Opinion / Is Life Any Good Without Fiction?
We just can't get enough of good stories. Andy Samberg's opening act for the Emmys depicted a guy who felt pressured to watch hundreds of TV shows so he wouldn’t feel isolated for not keeping up with The Prison Wives Club, I mean, with the cultural phenomenon. We identify with those stories, we want to get lost in them, forget the world for a few minutes, or hours, or days... depending on binge addiction levels. And there are so many of them available now that we have a hard time choosing which will be worth our precious time. We've never had so much fiction offered across so many platforms.
The narrative we chose to tell the world and ourselves, and the image we portray, are the stories that we create every day. As the Hollywood/Bollywood director Shekhar Kapur poetically points out: ‘In this universe, and in this existence, where we live in this duality of whether we exist or not, and who are we, the stories we tell ourselves are the stories that define the potentialities of our existence.’
How has the abundance of tools that we can use to tell our own stories impacted our creative editing? And how do we keep our stories interesting and relevant in the mass of real life, everyday stories?
Salvador Dali starts his autobiography with an anecdote where he admits to not being sure if the story is true or not, even though he has been telling it his entire life. Every time we retell an old story, it becomes something else. In this way, memory could be considered a creative exercise. But then again, who would be interested in a fact-checked, proof-read life? I'm sure that everybody thinks that some people are better on paper – or screens. The challenge of online dating proves this point.
When we’re watching a reality show, we know that the appeal is the story as much as the ‘reality’. Does anybody believe that the Kardashian-Jenner clan actually lives like that? That doesn't stop the family from converting millions of people into devoted fans, Kylie Jenner's app launched recently and hit #1 at the App Store with 600,000 signs ups on its first day.
AT&T used the power of fiction and editing efficiently with its Youtube series Summer Break. The brand showcased what young people are expertly doing: the real characters interact with each other and with fans through their personal profiles on social media like they would, frequently and naturally, even if they weren't on camera. As Billy Parks, co-creator of Summer Break, said: ‘18 year olds have become masters at crafting and sharing their own realities. We’ve learned that we can shape-shift the storyline in real-time to respond to audience feedback. It's a completely new form of storytelling. The audience becomes another editor.’

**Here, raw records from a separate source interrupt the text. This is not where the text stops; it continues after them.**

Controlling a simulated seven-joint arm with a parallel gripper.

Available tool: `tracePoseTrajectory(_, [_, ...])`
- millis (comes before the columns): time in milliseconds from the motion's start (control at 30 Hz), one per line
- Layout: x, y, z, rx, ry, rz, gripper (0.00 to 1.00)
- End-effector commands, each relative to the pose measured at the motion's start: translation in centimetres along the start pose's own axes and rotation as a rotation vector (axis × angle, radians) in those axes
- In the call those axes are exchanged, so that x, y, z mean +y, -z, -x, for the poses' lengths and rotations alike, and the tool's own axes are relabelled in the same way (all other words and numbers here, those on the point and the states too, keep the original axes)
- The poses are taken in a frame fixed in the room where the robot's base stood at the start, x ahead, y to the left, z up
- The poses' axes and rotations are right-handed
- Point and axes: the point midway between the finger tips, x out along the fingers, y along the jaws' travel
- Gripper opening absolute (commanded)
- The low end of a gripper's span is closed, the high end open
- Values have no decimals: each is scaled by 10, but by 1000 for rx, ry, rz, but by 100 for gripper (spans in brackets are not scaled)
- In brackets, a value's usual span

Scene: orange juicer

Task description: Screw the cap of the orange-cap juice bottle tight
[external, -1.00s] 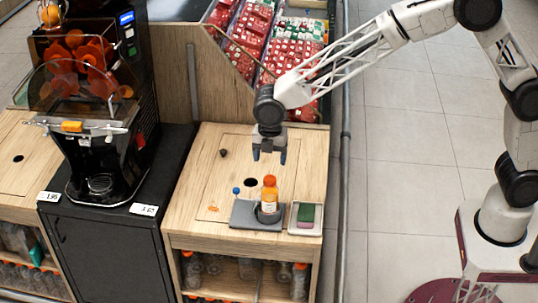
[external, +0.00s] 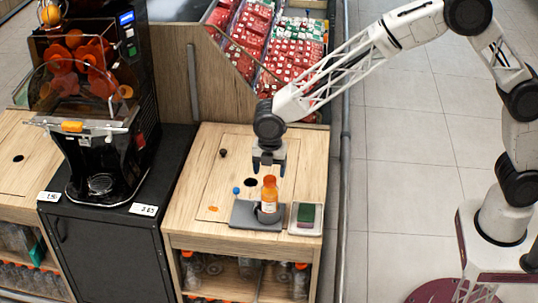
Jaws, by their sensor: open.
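The orange-cap juice bottle (external: 269,199) stands upright in a grey holder on a flat grey base (external: 247,221) near the front of the wooden counter. Its orange cap (external: 269,180) sits on top of the bottle; I cannot tell how tight it is. My gripper (external: 268,173) points down just above the cap, its fingers apart and nothing held between them. From this view I cannot tell whether the fingertips reach down beside the cap.
A white tray (external: 294,226) with a green pad (external: 305,213) lies right of the base. A blue-topped item (external: 236,190) and a small orange piece (external: 213,209) are to the left. The black juicer (external: 100,150) stands further left. The counter's back half is mostly clear.

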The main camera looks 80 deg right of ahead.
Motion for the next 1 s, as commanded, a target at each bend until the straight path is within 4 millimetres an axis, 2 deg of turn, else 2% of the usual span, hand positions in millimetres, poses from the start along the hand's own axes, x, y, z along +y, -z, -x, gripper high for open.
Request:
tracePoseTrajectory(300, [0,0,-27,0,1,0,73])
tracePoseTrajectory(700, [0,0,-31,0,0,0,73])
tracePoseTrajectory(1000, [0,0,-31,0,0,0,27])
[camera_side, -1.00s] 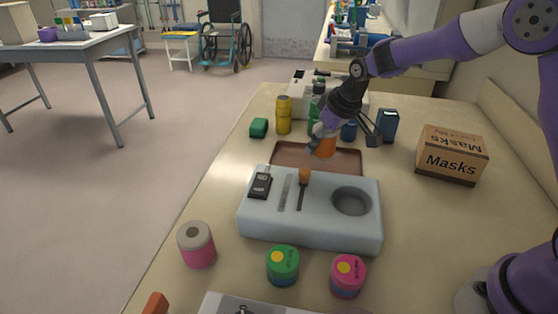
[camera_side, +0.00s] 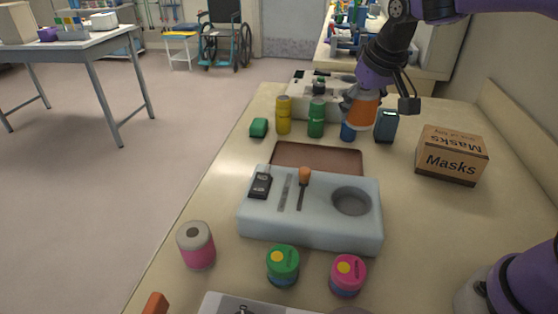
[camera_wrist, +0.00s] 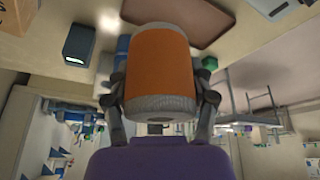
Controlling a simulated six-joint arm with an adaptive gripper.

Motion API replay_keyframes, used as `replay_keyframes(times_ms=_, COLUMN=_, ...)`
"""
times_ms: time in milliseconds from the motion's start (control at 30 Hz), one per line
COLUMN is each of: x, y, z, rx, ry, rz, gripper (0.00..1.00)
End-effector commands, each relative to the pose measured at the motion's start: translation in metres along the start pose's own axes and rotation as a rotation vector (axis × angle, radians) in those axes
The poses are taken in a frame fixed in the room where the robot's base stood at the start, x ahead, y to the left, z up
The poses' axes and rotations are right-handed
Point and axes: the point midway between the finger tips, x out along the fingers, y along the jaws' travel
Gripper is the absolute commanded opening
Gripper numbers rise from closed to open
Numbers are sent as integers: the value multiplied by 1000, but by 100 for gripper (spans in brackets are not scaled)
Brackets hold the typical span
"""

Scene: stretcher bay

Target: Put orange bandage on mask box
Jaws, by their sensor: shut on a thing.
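The orange bandage (camera_side: 363,112) is a roll with grey ends. My gripper (camera_side: 362,105) is shut on it and holds it in the air, above the far part of the table. In the wrist view the orange bandage (camera_wrist: 160,66) fills the middle, with a finger of my gripper (camera_wrist: 160,100) on each side. The mask box (camera_side: 451,156) is a brown cardboard box marked "Masks" at the right of the table, to the right of and nearer than the gripper. Its top looks bare. A corner of a brown box shows at the top left of the wrist view (camera_wrist: 16,14).
Yellow (camera_side: 284,115), green (camera_side: 316,118) and blue (camera_side: 348,131) rolls and a dark teal container (camera_side: 386,126) stand at the back. A brown tray (camera_side: 316,157) lies empty behind a light blue holder (camera_side: 310,230). Table around the mask box is clear.

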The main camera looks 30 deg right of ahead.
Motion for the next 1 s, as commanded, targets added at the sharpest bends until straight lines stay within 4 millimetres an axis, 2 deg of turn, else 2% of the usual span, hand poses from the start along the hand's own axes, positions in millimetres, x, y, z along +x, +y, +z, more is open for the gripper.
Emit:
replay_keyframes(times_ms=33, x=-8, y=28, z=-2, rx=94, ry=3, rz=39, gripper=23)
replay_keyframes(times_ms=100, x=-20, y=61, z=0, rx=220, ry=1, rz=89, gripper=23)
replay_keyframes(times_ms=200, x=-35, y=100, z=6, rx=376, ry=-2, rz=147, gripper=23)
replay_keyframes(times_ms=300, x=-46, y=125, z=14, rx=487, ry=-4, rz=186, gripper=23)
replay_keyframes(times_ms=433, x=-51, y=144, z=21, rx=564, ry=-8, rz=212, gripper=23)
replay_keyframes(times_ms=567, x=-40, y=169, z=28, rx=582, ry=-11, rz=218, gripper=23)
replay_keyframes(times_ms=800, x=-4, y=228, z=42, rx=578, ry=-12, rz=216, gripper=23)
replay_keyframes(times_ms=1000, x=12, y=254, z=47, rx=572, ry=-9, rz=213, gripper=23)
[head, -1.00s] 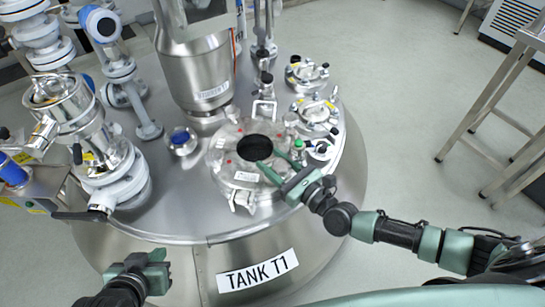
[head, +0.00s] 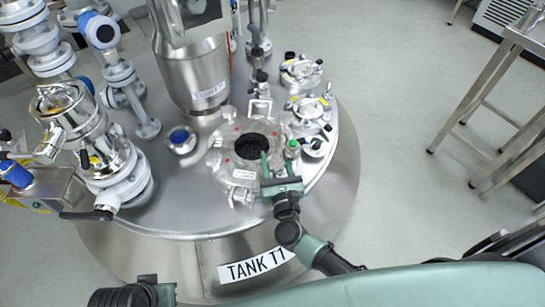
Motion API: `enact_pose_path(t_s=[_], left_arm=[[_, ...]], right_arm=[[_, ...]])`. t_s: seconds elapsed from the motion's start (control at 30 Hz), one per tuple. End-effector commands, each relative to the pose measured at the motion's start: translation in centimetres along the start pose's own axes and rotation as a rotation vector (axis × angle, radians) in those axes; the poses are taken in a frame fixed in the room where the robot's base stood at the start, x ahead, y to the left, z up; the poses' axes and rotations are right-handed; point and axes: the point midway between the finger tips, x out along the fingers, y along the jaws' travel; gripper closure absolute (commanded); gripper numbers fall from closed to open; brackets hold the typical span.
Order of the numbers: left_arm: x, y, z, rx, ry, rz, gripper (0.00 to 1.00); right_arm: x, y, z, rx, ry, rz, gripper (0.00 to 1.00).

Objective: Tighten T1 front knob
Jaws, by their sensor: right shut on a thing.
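Tank T1's round steel lid plate (head: 215,158) has a dark open port (head: 252,147) in its middle.
The tank top (head: 180,205) is crowded with a central stirrer housing (head: 197,75), a valve assembly (head: 75,120) at left and clamped ports (head: 310,105) at right. A steel table frame (head: 475,110) stands at right. The floor between is clear.

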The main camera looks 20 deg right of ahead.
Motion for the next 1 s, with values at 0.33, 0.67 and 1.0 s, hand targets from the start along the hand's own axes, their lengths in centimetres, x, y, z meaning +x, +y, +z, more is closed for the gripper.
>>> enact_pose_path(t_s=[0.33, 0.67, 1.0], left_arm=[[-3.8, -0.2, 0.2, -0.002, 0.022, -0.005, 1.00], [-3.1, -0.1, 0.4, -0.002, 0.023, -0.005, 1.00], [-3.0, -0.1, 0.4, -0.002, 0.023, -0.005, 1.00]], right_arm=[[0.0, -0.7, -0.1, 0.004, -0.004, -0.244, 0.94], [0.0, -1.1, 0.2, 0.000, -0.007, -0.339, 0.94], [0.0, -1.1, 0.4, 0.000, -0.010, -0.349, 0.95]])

As technology evolves we will have to adapt our fiction-making powers, and discover new ways of making our own lives worth sharing and documenting. This challenge gets increasingly difficult when we consider Beme – a video sharing site where you don't have any control on what's being posted – or YouNow – where you can broadcast your life 24/7. Just channel your best creative self and Google how to avoid writer's block. Hopefully you'll pick some fans along the way.